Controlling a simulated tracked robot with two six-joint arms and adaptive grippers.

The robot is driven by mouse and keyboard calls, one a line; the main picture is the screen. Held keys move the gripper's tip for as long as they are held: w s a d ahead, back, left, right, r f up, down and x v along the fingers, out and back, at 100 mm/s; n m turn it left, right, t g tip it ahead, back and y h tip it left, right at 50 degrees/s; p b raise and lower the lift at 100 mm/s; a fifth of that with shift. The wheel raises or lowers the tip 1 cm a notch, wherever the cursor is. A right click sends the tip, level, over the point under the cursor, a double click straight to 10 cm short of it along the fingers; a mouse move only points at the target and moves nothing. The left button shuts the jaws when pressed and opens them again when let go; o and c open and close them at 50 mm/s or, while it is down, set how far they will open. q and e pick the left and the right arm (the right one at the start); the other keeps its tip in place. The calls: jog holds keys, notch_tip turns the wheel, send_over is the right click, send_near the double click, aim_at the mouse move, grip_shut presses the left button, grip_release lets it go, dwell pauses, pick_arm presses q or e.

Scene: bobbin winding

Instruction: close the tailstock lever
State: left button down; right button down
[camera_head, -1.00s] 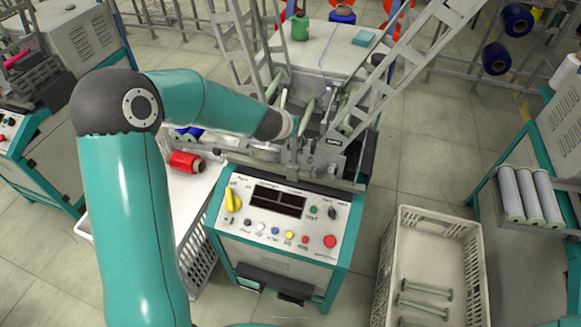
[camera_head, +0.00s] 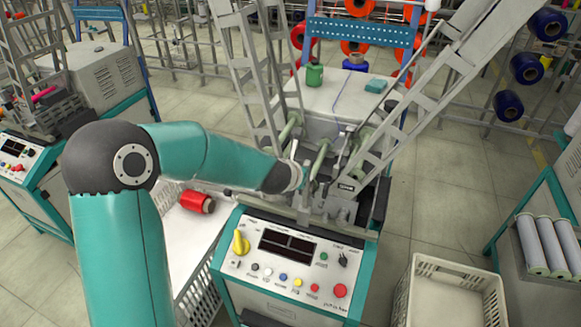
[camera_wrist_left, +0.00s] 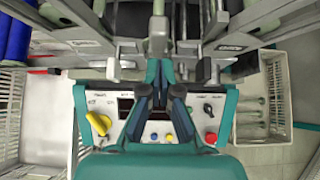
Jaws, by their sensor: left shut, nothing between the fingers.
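The winding machine (camera_head: 290,258) stands in the middle of the head view, with its winding head behind the control panel. A grey upright bar (camera_head: 304,204), which may be the tailstock lever, rises behind the panel. It also seems to show in the wrist view (camera_wrist_left: 158,32). Pale green rod-like parts (camera_head: 320,158) stand beside it. My left gripper (camera_wrist_left: 160,68) is shut and empty, its dark fingertips close in front of the bar; contact cannot be told. In the head view its fingers are largely hidden among the machine parts. My right gripper is not in view.
Slanted grey lattice frames (camera_head: 440,75) rise on both sides of the winding head. A cream crate (camera_head: 455,270) stands right of the machine. A white table with a red spool (camera_head: 197,202) is at the left. The panel has a yellow knob (camera_head: 240,243) and several buttons.

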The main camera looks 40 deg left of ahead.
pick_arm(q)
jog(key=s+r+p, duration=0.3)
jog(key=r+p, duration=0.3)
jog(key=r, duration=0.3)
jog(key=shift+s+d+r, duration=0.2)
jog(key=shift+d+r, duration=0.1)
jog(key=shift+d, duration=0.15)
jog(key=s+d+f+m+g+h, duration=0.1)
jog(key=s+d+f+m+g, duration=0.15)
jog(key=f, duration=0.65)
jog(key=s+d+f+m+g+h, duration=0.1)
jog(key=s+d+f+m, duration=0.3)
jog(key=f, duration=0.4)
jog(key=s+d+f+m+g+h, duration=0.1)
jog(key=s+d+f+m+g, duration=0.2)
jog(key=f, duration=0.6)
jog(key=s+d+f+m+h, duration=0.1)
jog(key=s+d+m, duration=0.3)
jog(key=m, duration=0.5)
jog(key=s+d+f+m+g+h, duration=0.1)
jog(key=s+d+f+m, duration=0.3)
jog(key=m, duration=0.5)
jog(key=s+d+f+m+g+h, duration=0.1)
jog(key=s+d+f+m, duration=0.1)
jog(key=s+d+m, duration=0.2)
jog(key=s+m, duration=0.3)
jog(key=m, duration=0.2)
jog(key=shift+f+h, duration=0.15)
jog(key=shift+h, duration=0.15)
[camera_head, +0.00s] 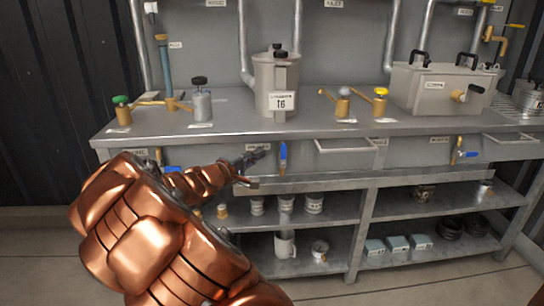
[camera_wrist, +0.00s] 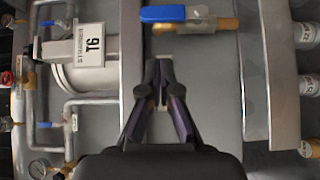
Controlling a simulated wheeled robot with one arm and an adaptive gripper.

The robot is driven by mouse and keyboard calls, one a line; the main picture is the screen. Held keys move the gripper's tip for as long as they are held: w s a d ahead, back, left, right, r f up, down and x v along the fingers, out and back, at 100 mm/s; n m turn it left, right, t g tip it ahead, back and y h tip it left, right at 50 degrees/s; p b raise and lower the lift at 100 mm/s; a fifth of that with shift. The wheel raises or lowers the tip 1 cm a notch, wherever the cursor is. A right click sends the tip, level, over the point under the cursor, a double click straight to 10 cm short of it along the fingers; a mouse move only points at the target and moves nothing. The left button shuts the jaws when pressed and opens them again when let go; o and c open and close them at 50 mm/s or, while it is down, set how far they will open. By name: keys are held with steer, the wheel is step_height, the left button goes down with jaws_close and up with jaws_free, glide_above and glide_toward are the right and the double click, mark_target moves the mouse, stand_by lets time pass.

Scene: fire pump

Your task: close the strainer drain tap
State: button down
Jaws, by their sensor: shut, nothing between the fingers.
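The grey strainer vessel marked T6 (camera_head: 265,84) stands on the bench; its label also shows in the wrist view (camera_wrist: 90,45). Below it, on the bench front, is a tap with a blue lever (camera_head: 283,158), which stands upright in the head view. In the wrist view, which is turned sideways, the blue lever (camera_wrist: 177,14) lies along the brass body (camera_wrist: 217,25) at the top. My gripper (camera_head: 262,153) is shut and empty, just left of the lever and apart from it. In the wrist view its fingertips (camera_wrist: 159,84) meet below the lever.
Other blue-handled taps (camera_head: 466,155) sit on the bench front at far right and left (camera_head: 172,169). A metal ledge (camera_head: 310,181) runs below the taps. Shelves underneath hold cups (camera_head: 286,203) and a white mug (camera_head: 285,244).

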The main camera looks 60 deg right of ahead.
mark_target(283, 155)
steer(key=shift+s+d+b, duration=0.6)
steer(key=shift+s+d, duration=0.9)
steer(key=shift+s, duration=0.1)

____

The records above need to be restated word for word, with the pictures left out.

## The result
Controlling a simulated tracked robot with two six-joint arms and adaptive grippers.

The robot is driven by mouse and keyboard calls, one a line; the main picture is the screen. Held keys move the gripper's tip for as long as they are held: w s a d ahead, back, left, right, r f up, down and x v along the fingers, out and back, at 100 mm/s; n m turn it left, right, t g tip it ahead, back and y h tip it left, right at 50 degrees/s; p b raise and lower the lift at 100 mm/s; a fifth of that with shift. The wheel raises or lowers the tip 1 cm a notch, wherever the cursor is. A right click sends the tip, level, over the point under the cursor, a double click straight to 10 cm short of it along the fingers; a mouse move only points at the target and moves nothing. The left button shuts the jaws when pressed and opens them again when let go; o and c open and close them at 50 mm/s or, while it is down, set how far they will open. q and e pick the left and the right arm (the right one at the start); the other keeps its tip in place. The calls: jog holds keys, notch_tip turns the wheel, send_over is the right click, send_near the double click, aim_at the mouse move, grip_shut presses the left button, grip_release lets it go, dwell pauses, pick_arm presses q or e.

Scene: bobbin winding

Instruction: close the tailstock lever
State: left button down; right button down
[camera_head, -1.00s] 
[camera_head, +0.00s] 
[camera_wrist_left, +0.00s] 
Jaws, by their sensor: left shut, nothing between the fingers.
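The winding machine (camera_head: 290,258) stands in the middle of the head view, with its winding head behind the control panel. A grey upright bar (camera_head: 304,204), which may be the tailstock lever, rises behind the panel. It also seems to show in the wrist view (camera_wrist_left: 158,32). Pale green rod-like parts (camera_head: 320,158) stand beside it. My left gripper (camera_wrist_left: 160,68) is shut and empty, its dark fingertips close in front of the bar; contact cannot be told. In the head view its fingers are largely hidden among the machine parts. My right gripper is not in view.
Slanted grey lattice frames (camera_head: 440,75) rise on both sides of the winding head. A cream crate (camera_head: 455,270) stands right of the machine. A white table with a red spool (camera_head: 197,202) is at the left. The panel has a yellow knob (camera_head: 240,243) and several buttons.

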The main camera looks 40 deg left of ahead.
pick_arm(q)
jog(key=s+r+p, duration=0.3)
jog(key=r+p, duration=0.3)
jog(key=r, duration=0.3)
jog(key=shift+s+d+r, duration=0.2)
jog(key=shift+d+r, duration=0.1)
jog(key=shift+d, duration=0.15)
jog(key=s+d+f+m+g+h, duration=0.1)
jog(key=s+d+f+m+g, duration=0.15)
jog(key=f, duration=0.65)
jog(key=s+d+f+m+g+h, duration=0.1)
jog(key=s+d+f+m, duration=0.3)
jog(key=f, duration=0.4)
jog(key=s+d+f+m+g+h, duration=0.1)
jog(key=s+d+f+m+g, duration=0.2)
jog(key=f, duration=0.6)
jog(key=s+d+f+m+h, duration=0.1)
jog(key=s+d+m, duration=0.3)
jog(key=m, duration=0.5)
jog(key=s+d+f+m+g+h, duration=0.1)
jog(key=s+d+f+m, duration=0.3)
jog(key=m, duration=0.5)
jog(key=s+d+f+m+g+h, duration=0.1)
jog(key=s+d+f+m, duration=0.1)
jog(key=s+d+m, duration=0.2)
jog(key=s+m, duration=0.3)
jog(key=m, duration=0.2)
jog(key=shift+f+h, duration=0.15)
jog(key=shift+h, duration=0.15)
[camera_head, +0.00s] 
[camera_wrist, +0.00s] 
Controlling a simulated wheeled robot with one arm and an adaptive gripper.

The robot is driven by mouse and keyboard calls, one a line; the main picture is the screen. Held keys move the gripper's tip for as long as they are held: w s a d ahead, back, left, right, r f up, down and x v along the fingers, out and back, at 100 mm/s; n m turn it left, right, t g tip it ahead, back and y h tip it left, right at 50 degrees/s; p b raise and lower the lift at 100 mm/s; a fifth of that with shift. The wheel raises or lowers the tip 1 cm a notch, wherever the cursor is. A right click sends the tip, level, over the point under the cursor, a double click straight to 10 cm short of it along the fingers; a mouse move only points at the target and moves nothing. The left button shuts the jaws when pressed and opens them again when let go; o and c open and close them at 50 mm/s or, while it is down, set how far they will open. By name: keys are held with steer, the wheel is step_height, the left button goes down with jaws_close and up with jaws_free, glide_above and glide_toward are the right and the double click, mark_target moves the mouse, stand_by lets time pass.

Scene: fire pump

Your task: close the strainer drain tap
State: button down
Jaws, by their sensor: shut, nothing between the fingers.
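The grey strainer vessel marked T6 (camera_head: 265,84) stands on the bench; its label also shows in the wrist view (camera_wrist: 90,45). Below it, on the bench front, is a tap with a blue lever (camera_head: 283,158), which stands upright in the head view. In the wrist view, which is turned sideways, the blue lever (camera_wrist: 177,14) lies along the brass body (camera_wrist: 217,25) at the top. My gripper (camera_head: 262,153) is shut and empty, just left of the lever and apart from it. In the wrist view its fingertips (camera_wrist: 159,84) meet below the lever.
Other blue-handled taps (camera_head: 466,155) sit on the bench front at far right and left (camera_head: 172,169). A metal ledge (camera_head: 310,181) runs below the taps. Shelves underneath hold cups (camera_head: 286,203) and a white mug (camera_head: 285,244).

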The main camera looks 60 deg right of ahead.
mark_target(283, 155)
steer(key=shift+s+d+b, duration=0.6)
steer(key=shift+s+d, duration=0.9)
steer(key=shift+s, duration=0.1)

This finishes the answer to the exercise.